Hard Crash

This support forum board is for support questions relating to Nagios Log Server, our solution for managing and monitoring critical log data.
Locked
CFT6Server
Posts: 506
Joined: Wed Apr 15, 2015 4:21 pm

Hard Crash

Post by CFT6Server »

I am not sure if this is relating to our recent Log Server upgrade, but seems like the cluster hard crashed. All nodes were spitting out errors similar to the following:

Code: Select all

# Aug 25, 2015 5:07:34 PM org.elasticsearch.client.transport.TransportClientNodesService$SimpleNodeSampler doSample
INFO: [e63648a3-d912-4f5d-a867-1b99282a5e7c] failed to get node info for [#transport#-1][kdcnagls1n3.bchydro.bc.ca][inet[localhost/127.0.0.1:9300]], disconnecting...
org.elasticsearch.transport.ReceiveTimeoutTransportException: [][inet[localhost/127.0.0.1:9300]][cluster:monitor/nodes/info] request_id [14384] timed out after [5000ms]
        at org.elasticsearch.transport.TransportService$TimeoutHandler.run(TransportService.java:529)
        at java.util.concurrent.ThreadPoolExecutor.runWorker(ThreadPoolExecutor.java:1145)
        at java.util.concurrent.ThreadPoolExecutor$Worker.run(ThreadPoolExecutor.java:615)
        at java.lang.Thread.run(Thread.java:745)
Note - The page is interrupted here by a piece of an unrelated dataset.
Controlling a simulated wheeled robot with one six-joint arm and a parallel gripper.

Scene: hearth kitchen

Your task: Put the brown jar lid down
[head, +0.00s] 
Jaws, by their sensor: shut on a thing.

Aug 25, 2015 5:07:34 PM org.elasticsearch.client.transport.TransportClientNodesService$SimpleNodeSampler doSample
INFO: [e63648a3-d912-4f5d-a867-1b99282a5e7c] failed to get node info for [#transport#-1][kdcnagls1n3.bchydro.bc.ca][inet[localhost/127.0.0.1:9300]], disconnecting...
org.elasticsearch.transport.ReceiveTimeoutTransportException: [][inet[localhost/127.0.0.1:9300]][cluster:monitor/nodes/info] request_id [14402] timed out after [5001ms]
        at org.elasticsearch.transport.TransportService$TimeoutHandler.run(TransportService.java:529)
        at java.util.concurrent.ThreadPoolExecutor.runWorker(ThreadPoolExecutor.java:1145)
        at java.util.concurrent.ThreadPoolExecutor$Worker.run(ThreadPoolExecutor.java:615)
        at java.lang.Thread.run(Thread.java:745)
Also when trying to send commands, it wasn't responding and just continues to spit out errors. I manage to stop the elasticsearch and logstash services, but some threw this error while trying to stop elasticsearch.

Code: Select all

Aug 25, 2015 5:10:26 PM org.elasticsearch.transport.netty.MessageChannelHandler messageReceived
WARNING: [4521585a-88af-47c9-81e5-c4d13cffb148] Message not fully read (response) for [32739] handler org.elasticsearch.action.TransportActionNodeProxy$1@18487912, error [true], resetting
Aug 25, 2015 5:10:27 PM org.elasticsearch.transport.netty.MessageChannelHandler messageReceived
WARNING: [4521585a-88af-47c9-81e5-c4d13cffb148] Message not fully read (response) for [32740] handler org.elasticsearch.action.TransportActionNodeProxy$1@687865a9, error [true], resetting
Aug 25, 2015 5:10:28 PM org.elasticsearch.transport.netty.MessageChannelHandler messageReceived
WARNING: [4521585a-88af-47c9-81e5-c4d13cffb148] Message not fully read (response) for [32741] handler org.elasticsearch.action.TransportActionNodeProxy$1@4d07163f, error [true], resetting
Aug 25, 2015 5:10:29 PM org.elasticsearch.transport.netty.MessageChannelHandler messageReceived
I was left with the only option of shutting off the nodes and then just bring them up and let Log Server sort itself out.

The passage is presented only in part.